### The exercise
Write out every line of the material as it stands, apart from the pictures.

### Collected data

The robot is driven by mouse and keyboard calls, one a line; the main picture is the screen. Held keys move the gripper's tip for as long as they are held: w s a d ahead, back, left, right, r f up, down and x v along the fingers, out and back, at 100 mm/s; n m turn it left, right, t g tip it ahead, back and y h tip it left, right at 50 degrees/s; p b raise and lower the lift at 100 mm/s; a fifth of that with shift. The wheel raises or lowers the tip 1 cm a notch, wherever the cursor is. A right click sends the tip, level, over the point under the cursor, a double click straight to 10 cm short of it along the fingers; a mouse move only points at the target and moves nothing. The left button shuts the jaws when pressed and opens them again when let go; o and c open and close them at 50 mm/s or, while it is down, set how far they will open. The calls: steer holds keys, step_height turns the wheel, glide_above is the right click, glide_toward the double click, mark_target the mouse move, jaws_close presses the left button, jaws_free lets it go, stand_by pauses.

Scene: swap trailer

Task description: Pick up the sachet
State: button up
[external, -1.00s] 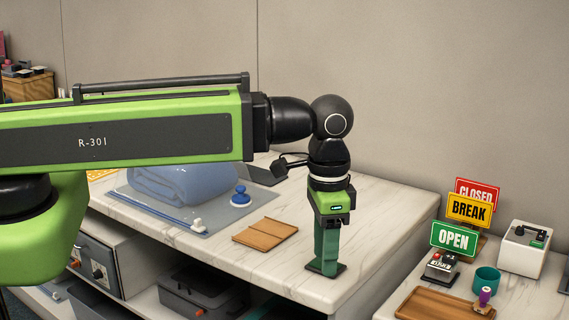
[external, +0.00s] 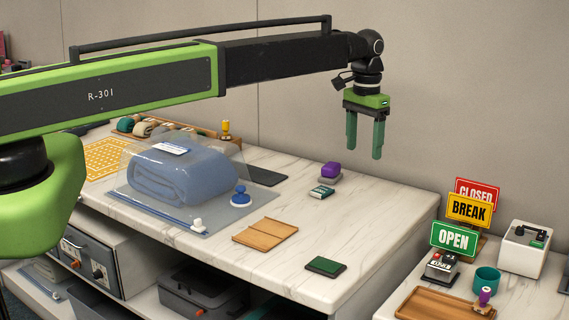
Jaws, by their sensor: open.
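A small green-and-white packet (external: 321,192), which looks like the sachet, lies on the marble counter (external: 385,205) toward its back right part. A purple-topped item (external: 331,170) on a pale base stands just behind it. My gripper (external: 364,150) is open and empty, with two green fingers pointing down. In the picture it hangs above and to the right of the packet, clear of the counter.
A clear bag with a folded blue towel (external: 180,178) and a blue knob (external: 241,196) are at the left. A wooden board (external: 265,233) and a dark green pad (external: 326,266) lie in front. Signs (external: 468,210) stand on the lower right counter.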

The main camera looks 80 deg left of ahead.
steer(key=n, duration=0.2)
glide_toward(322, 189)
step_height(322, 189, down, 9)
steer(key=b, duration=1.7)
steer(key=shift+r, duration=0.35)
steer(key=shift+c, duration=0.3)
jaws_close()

### Output below
The robot is driven by mouse and keyboard calls, one a line; the main picture is the screen. Held keys move the gripper's tip for as long as they are held: w s a d ahead, back, left, right, r f up, down and x v along the fingers, out and back, at 100 mm/s; n m turn it left, right, t g tip it ahead, back and y h tip it left, right at 50 degrees/s; p b raise and lower the lift at 100 mm/s; a fifth of that with shift. The wheel raises or lowers the tip 1 cm a notch, wherever the cursor is. A right click sends the tip, level, over the point under the cursor, a double click straight to 10 cm short of it along the fingers; a mouse move only points at the target and moves nothing. The left button shuts the jaws when pressed and opens them again when let go; o and c open and close them at 50 mm/s or, while it is down, set how far they will open. The calls: steer holds keys, step_height turns the wheel, glide_above is the right click, glide_toward the double click, mark_target the mouse move, jaws_close presses the left button, jaws_free lets it go, stand_by pauses.

Scene: swap trailer

Task description: Pick up the sachet
State: button up
[external, -1.00s] 
[external, +0.00s] 
Jaws, by their sensor: open.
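A small green-and-white packet (external: 321,192), which looks like the sachet, lies on the marble counter (external: 385,205) toward its back right part. A purple-topped item (external: 331,170) on a pale base stands just behind it. My gripper (external: 364,150) is open and empty, with two green fingers pointing down. In the picture it hangs above and to the right of the packet, clear of the counter.
A clear bag with a folded blue towel (external: 180,178) and a blue knob (external: 241,196) are at the left. A wooden board (external: 265,233) and a dark green pad (external: 326,266) lie in front. Signs (external: 468,210) stand on the lower right counter.

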The main camera looks 80 deg left of ahead.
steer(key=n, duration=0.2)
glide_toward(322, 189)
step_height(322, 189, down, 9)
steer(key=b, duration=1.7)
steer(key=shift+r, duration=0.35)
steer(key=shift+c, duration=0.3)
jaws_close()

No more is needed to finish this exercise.